## [Exercise requirements]
Exactly and only the lines from the first entry through the line with "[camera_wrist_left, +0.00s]" should be copied, both ends included, with no pictures.

## [Data provided]
....................
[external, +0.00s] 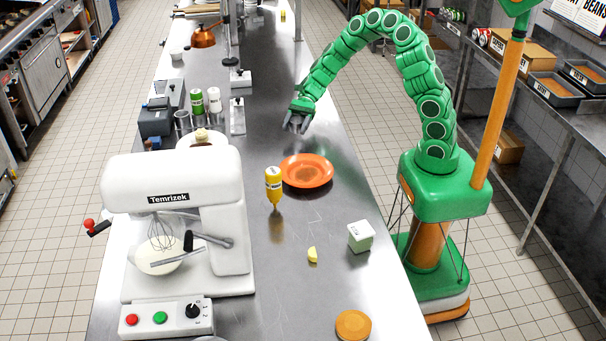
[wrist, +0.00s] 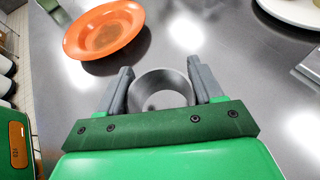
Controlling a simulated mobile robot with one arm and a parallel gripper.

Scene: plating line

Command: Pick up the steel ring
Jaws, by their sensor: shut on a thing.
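The steel ring (wrist: 161,75) is a short, open grey metal ring, in the wrist view between the two grey fingers of my gripper (wrist: 160,68). The fingers are shut on its left and right sides. In the external view my gripper (external: 297,124) points down over the steel counter, behind the orange plate. There the ring cannot be made out between the fingers. I cannot tell whether the ring touches the counter or is clear of it.
The orange plate (external: 306,171) lies near my gripper and shows in the wrist view (wrist: 104,28). A yellow bottle (external: 274,186), a pale box (external: 360,237) and a yellow wedge (external: 313,255) stand nearer. A white mixer (external: 225,190) fills the near left. Bare counter surrounds my gripper.

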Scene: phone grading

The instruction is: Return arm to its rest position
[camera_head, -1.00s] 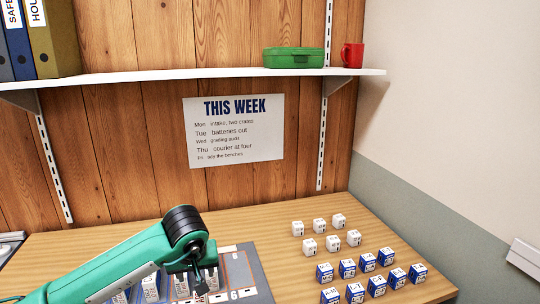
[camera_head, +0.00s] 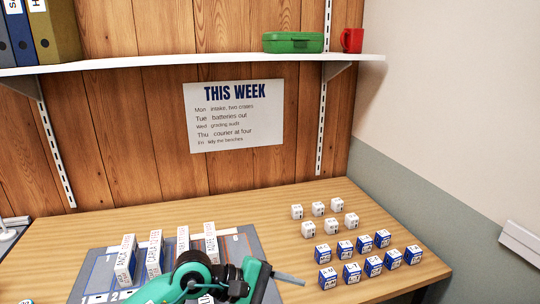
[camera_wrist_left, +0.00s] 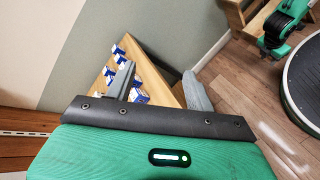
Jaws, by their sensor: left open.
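My left arm (camera_head: 190,272) comes in low at the bottom of the head view, bent at the elbow. My left gripper (camera_head: 288,278) points right, over the table's front part, and one grey finger shows there. In the left wrist view the two fingers of the gripper (camera_wrist_left: 158,88) are spread apart with nothing between them. Part of the table with blue-and-white boxes shows beyond the fingers. My right gripper is not seen in the head view.
Several upright white boxes (camera_head: 125,262) stand on a grey numbered mat (camera_head: 98,268), partly hidden by my arm. Small white cubes (camera_head: 317,208) and blue-and-white cubes (camera_head: 345,248) stand in rows at the right. A shelf (camera_head: 200,62) spans the wall above.

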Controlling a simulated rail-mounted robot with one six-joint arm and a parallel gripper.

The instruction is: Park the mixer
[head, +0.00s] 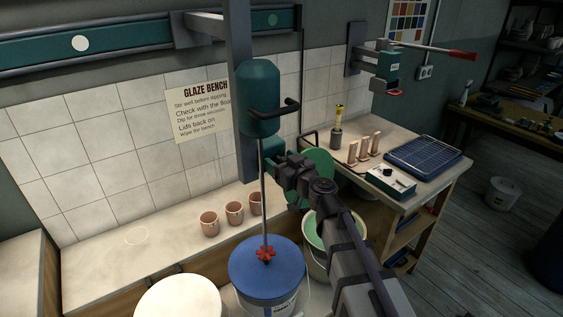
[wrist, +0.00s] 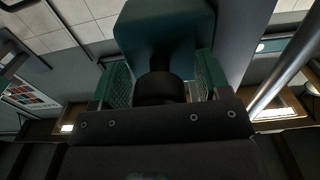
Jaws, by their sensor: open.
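The mixer (head: 259,98) is a teal motor body with a black side handle, carried by a grey column on the wall rail (head: 130,37). Its thin shaft (head: 264,200) hangs down to a red paddle (head: 267,254) over the blue-topped bucket (head: 267,271); I cannot tell if the paddle touches. My gripper (head: 276,152) is just right of the shaft, below the motor body. In the wrist view my gripper (wrist: 161,72) has its teal-padded fingers apart, either side of a dark round part, with a teal block (wrist: 168,25) ahead. Contact cannot be told.
The rail has a white disc (head: 80,43) on the left and a green disc (head: 272,20) on the right. Pink cups (head: 234,213) stand on the bench. A green-glaze bucket (head: 322,232) is beside my arm, with a green round lid (head: 322,163) behind it. A white-topped bucket (head: 178,300) is front left.
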....................
## [Exercise response]
[external, +0.00s] 
[wrist, +0.00s] 
Controlling a simulated mobile robot with one arm and a parallel gripper.

Scene: plating line

Command: Pick up the steel ring
Jaws, by their sensor: shut on a thing.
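The steel ring (wrist: 161,75) is a short, open grey metal ring, in the wrist view between the two grey fingers of my gripper (wrist: 160,68). The fingers are shut on its left and right sides. In the external view my gripper (external: 297,124) points down over the steel counter, behind the orange plate. There the ring cannot be made out between the fingers. I cannot tell whether the ring touches the counter or is clear of it.
The orange plate (external: 306,171) lies near my gripper and shows in the wrist view (wrist: 104,28). A yellow bottle (external: 274,186), a pale box (external: 360,237) and a yellow wedge (external: 313,255) stand nearer. A white mixer (external: 225,190) fills the near left. Bare counter surrounds my gripper.

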Scene: phone grading

The instruction is: Return arm to its rest position
[camera_head, -1.00s] 
[camera_head, +0.00s] 
[camera_wrist_left, +0.00s] 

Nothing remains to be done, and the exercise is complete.